# Written task
Copy every line of the following data that includes the string "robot".

# Raw data
━━━━━━━━━━
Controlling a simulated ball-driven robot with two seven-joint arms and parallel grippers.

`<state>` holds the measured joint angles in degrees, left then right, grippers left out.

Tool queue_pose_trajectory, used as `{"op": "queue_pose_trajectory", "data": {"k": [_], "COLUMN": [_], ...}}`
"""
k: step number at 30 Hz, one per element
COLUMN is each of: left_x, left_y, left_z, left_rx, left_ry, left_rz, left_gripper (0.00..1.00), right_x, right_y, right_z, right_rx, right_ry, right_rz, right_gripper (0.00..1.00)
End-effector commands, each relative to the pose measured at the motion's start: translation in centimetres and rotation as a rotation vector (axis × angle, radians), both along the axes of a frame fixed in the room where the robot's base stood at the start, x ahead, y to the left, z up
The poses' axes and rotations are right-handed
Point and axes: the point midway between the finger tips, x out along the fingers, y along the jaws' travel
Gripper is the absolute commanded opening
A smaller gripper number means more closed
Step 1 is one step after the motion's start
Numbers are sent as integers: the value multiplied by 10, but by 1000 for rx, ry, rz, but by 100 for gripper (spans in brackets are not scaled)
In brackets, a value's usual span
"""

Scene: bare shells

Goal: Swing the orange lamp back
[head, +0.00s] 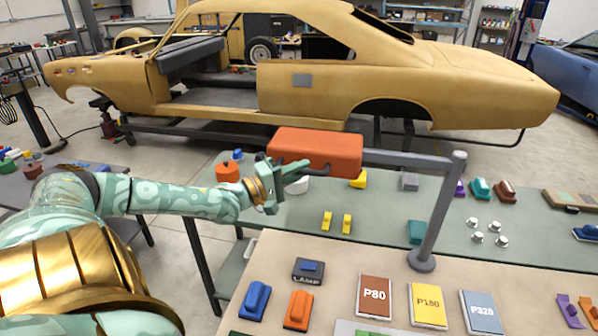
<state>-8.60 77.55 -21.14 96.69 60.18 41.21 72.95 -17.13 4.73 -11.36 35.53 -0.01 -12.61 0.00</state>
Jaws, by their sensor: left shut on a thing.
━━━━━━━━━━
# Response
Controlling a simulated ball-driven robot with two seven-joint arms and parallel grippers.
End-effector commands, each relative to the pose measured at the motion's start: translation in centimetres and rotation as a rotation vector (axis × angle, radians), both along the axes of a frame fixed in the room where the robot's base stood at the start, x ahead, y to the left, z up

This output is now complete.